In my previous post, Employee vs. contractor (and in the discussion that followed) a distinction was made between two different kinds of contractors: those who work as employees of a contracting firm, and those who are independent. Perhaps a third type would be those who are independently subcontracted.
As a consultant, I’ve always been an independent contractor. I have occasionally subcontracted work out (with client approval), and I know several colleagues who work as employees of consulting firms. What are the pros and cons of each of these arrangements?
Obviously, you take on quite a bit more risk if you’re an independent. First, you’ve got to find your own work — so you’re automatically in sales and marketing. If the client doesn’t pay on time, nobody’s going to cover your expenses for you. And if the project really goes south, guess whose grass will be under the client’s lawnmower. On the other hand, as an independent you may also have more power to make things right. In sixteen years I’ve only had a couple of projects that didn’t work out, and even then I was always able to come to an amicable arrangement with the client such that nobody thought about suing. (If you’re a client of mine and you secretly did think about suing, it’s OK to say so. I won’t be hurt — unless you’re still considering it).
Subcontractors may partially share the same risks. If you’re subcontracting, you need to understand how each of these eventualities might impact you. Does your contract (you do have one, don’t you?) stipulate that you get paid for your hours on a regular schedule, regardless of when your client’s client pays? Does it shield you from legal action by the end client? And what degree of freedom/responsibility are you given to handle situations that start getting out of hand?

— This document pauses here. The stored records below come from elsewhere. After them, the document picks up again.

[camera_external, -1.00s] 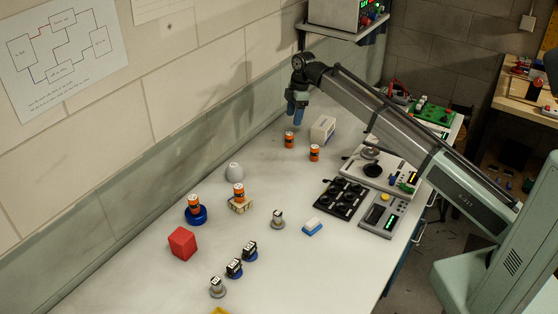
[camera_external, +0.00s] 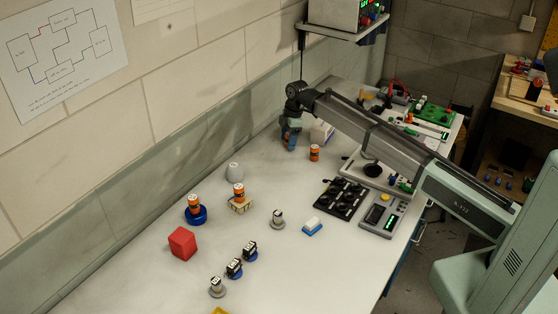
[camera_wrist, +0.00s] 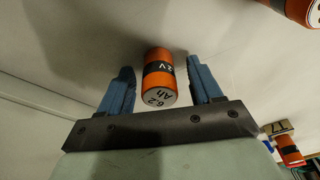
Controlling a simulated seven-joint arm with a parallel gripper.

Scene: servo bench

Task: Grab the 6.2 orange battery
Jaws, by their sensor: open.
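The orange battery marked 6.2 (camera_wrist: 158,80) has a dark band and a pale end. In the wrist view it lies between the two blue fingers of my gripper (camera_wrist: 163,85), with a gap on each side. My gripper is open. In the external view my gripper (camera_external: 290,138) is low over the far part of the bench, and its fingers mostly hide this battery. Another orange battery (camera_external: 314,153) stands upright just to the right. It may be the one at the top right of the wrist view (camera_wrist: 292,8).
A white box (camera_external: 321,131) stands close behind my gripper. Two more orange batteries sit nearer, one on a blue base (camera_external: 195,214) and one on a small wooden piece (camera_external: 239,204). A red block (camera_external: 182,243) is at front left. The wall borders the bench's left side.

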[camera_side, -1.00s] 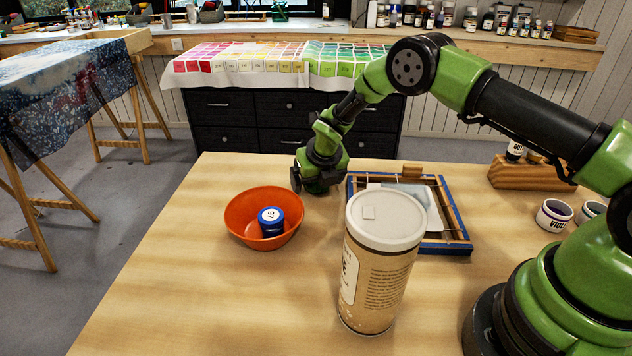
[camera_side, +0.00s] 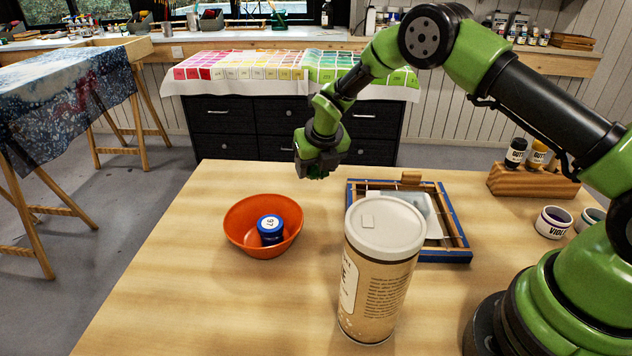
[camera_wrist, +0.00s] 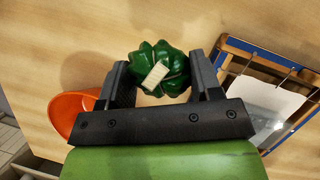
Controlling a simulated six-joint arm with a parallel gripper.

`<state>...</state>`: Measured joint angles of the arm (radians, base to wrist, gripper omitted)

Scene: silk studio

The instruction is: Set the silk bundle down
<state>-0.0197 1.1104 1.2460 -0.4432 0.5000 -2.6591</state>
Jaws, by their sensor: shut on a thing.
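The silk bundle (camera_wrist: 160,68) is dark green, rounded and gathered, with a small pale tag. In the wrist view it sits between the two fingers of my gripper (camera_wrist: 165,80), which is shut on it. In the side view my gripper (camera_side: 320,168) hangs above the back of the table, between the orange bowl and the blue frame, higher than the bowl's rim. The bundle is hard to tell apart from my green wrist there and is mostly hidden by the fingers.
A blue-edged wooden frame (camera_side: 463,240) with pale cloth lies to the right. A tall canister (camera_side: 372,285) stands in front. A bottle rack (camera_side: 530,183) stands far right. The table's front left is bare.

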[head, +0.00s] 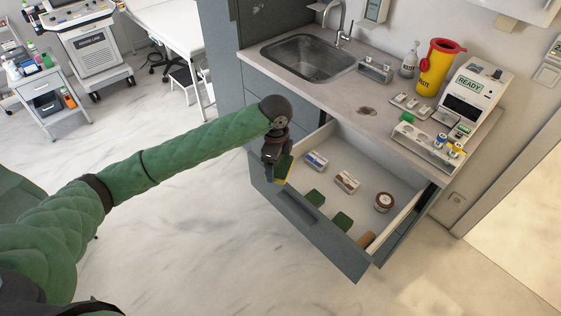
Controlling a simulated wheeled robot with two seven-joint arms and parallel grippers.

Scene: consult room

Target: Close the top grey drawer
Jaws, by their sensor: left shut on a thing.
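The grey drawer (335,252) is open, pulled out from under the counter. Inside lie two small boxes, a round brown jar (384,202), two dark green blocks (342,221) near the front panel and a brown item at the right front corner. My left gripper (283,170) points down at the drawer's left front. It is shut on a small green and yellow block (284,168). Whether the block touches the drawer's edge or floor, I cannot tell. My right gripper is out of view.
The counter (295,86) above bears a sink (308,60), a yellow waste bin (437,68), an analyser reading READY (478,98) and small racks. A white wall or door stands at right. The marble floor before the drawer is clear. A trolley (48,88) stands far left.

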As a number of last week’s commenters pointed out, subcontractors and employees of consulting firms share a common risk: If the end client begins to abuse the terms of their contract, you may have less power to do anything about it. For instance, if the client demands the addition of a feature (at no additional cost) that was not included in the original agreement (“but of course that’s what it should do, so the fact that it doesn’t is a bug”), the right thing for you to do is to insist on additional compensation with the express or implied “or else” of terminating the contract. But if the contract is controlled by your employer and they refuse to do anything about their client’s abuses, then “walking away from it” probably includes losing your job and all the future work that goes with it. The end client may care a lot less about you leaving, since they still have your employer over the barrel — so your threat of doing so provides little leverage.
I guess that explains why I like being independent. It’s not just that I like to live dangerously — I also value having the freedom to control my own engagements.